We shall say nothing about the merits of Penn Central's property claims beyond observing that they are not frivolous — though neither are they bolstered by an argument that does strike us as frivolous. This is the argument that when the Penn Central reorganization court confirmed that the railroad's nonrail assets would remain with Penn Central rather than go with the rail assets to Conrail, and added that Penn Central would own the nonrail assets free and clear of competing claims, In re Penn Central, No. 70-347 (E.D. Pa. Dec. 15, 1978), the court elevated Penn Central's rights of way to fee-simple status. The court did nothing of the sort. It meant free and clear of creditors' claims. It was not adjudicating the rights of Penn Central vis-a-vis neighboring landowners.
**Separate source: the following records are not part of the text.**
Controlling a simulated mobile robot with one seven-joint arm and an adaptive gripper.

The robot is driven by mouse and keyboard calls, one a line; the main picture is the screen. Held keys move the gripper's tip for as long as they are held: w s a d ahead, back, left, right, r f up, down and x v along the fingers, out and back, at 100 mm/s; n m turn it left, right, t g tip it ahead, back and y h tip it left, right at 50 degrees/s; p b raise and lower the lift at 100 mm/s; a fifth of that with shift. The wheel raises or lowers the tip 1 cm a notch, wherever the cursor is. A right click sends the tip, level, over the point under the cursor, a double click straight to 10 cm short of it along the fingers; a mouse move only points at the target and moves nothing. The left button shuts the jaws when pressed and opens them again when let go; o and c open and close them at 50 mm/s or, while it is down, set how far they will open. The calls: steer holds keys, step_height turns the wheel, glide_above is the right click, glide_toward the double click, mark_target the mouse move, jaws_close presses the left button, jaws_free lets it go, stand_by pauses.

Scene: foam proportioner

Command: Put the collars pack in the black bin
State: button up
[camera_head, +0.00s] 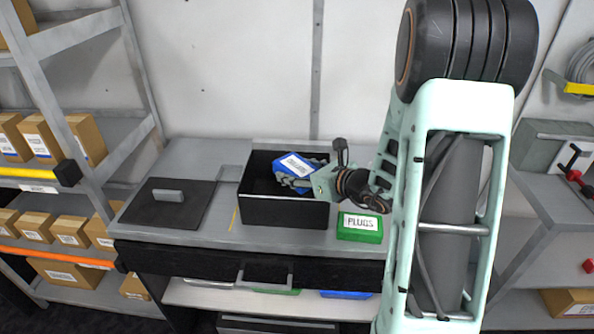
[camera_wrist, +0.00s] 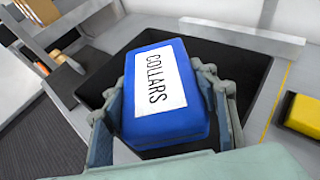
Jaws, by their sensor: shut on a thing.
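The collars pack (camera_wrist: 163,125) is a blue block with a white label reading COLLARS. It also shows in the head view (camera_head: 293,165), tilted, at the opening of the black bin (camera_head: 284,211). My gripper (camera_wrist: 165,115) is shut on the pack, with a finger on each side of it. In the head view my gripper (camera_head: 297,180) reaches in over the bin's right side. The bin's dark inside (camera_wrist: 238,72) shows around the pack in the wrist view. How far the pack is below the rim I cannot tell.
A green PLUGS pack (camera_head: 360,227) lies right of the bin. A flat black lid with a grey handle (camera_head: 168,197) lies on the grey worktop (camera_head: 215,222) to the left. A yellow block (camera_wrist: 302,113) shows right of the bin in the wrist view. Shelves with cardboard boxes stand at left.

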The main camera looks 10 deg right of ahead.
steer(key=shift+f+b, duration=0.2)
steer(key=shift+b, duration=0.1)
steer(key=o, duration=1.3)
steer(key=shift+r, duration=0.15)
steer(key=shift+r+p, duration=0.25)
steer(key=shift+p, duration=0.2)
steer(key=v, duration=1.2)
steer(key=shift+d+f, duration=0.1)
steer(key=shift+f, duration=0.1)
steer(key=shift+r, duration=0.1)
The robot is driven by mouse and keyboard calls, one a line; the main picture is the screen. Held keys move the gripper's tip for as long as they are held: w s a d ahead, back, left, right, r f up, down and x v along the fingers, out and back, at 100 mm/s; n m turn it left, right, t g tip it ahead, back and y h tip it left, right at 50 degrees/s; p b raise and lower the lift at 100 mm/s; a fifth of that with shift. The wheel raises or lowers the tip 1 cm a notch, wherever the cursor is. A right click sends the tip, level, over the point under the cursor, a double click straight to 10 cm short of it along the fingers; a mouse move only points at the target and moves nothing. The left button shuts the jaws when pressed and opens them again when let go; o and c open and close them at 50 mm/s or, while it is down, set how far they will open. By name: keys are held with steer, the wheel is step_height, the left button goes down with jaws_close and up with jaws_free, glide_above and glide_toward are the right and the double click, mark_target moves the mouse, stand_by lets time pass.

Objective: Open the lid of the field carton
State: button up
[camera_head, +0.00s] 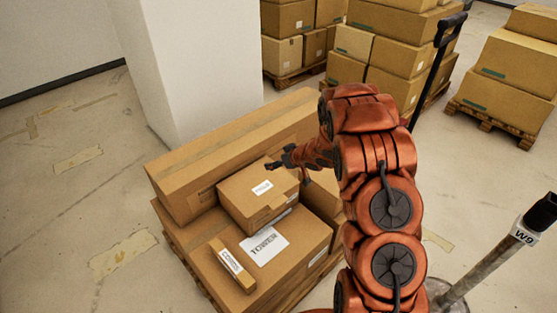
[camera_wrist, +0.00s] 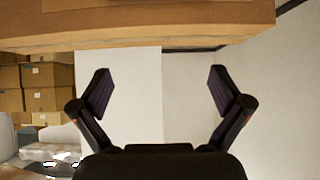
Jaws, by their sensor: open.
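A small cardboard carton (camera_head: 250,200) with a white label on its top, likely the field carton, sits on the stack in the head view. Its lid looks closed, and the label print is too small to read surely. My gripper (camera_head: 273,164) is at the far right part of its top; I cannot tell whether it touches. In the wrist view my gripper (camera_wrist: 160,92) is open, with nothing between its fingers. A cardboard carton (camera_wrist: 160,25) spans the top of that view; I cannot tell which carton it is.
A long carton (camera_head: 170,189) lies behind the small one. A larger carton (camera_head: 300,250) below carries a white paper (camera_head: 264,246) and a narrow labelled box (camera_head: 233,265). A white pillar (camera_head: 190,70) stands behind. A post marked W9 (camera_head: 490,262) stands at right. Floor at left is clear.

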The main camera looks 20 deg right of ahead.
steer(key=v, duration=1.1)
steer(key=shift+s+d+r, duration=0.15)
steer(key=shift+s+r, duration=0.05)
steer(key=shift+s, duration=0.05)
We cannot offhand see any basis on which the defendants can resist the entry of a permanent injunction against the enforcement of this statute that we have found to be unconstitutional. Although we shall not convert this to a permanent injunction case ourselves, as in Dimeo v. Griffin, 943 F.2d 679, 681 (7th Cir. 1991), (en banc); Chicago Observer, Inc. v. City of Chicago, 929 F.2d 325, 329 (7th Cir. 1991), and Cronin v. United States Department of Agriculture, 919 F.2d 439, 445 (7th Cir. 1990), since all that the plaintiff has asked is that the denial of the preliminary injunction be vacated, we hope that in the district court the parties will convert the matter to a permanent injunction case to avoid a needless duplication of proceedings. For if we are right that the Indiana statute is unconstitutional, Penn Central is entitled to the issuance of a permanent injunction forthwith, in which event its claim for a preliminary injunction would be moot.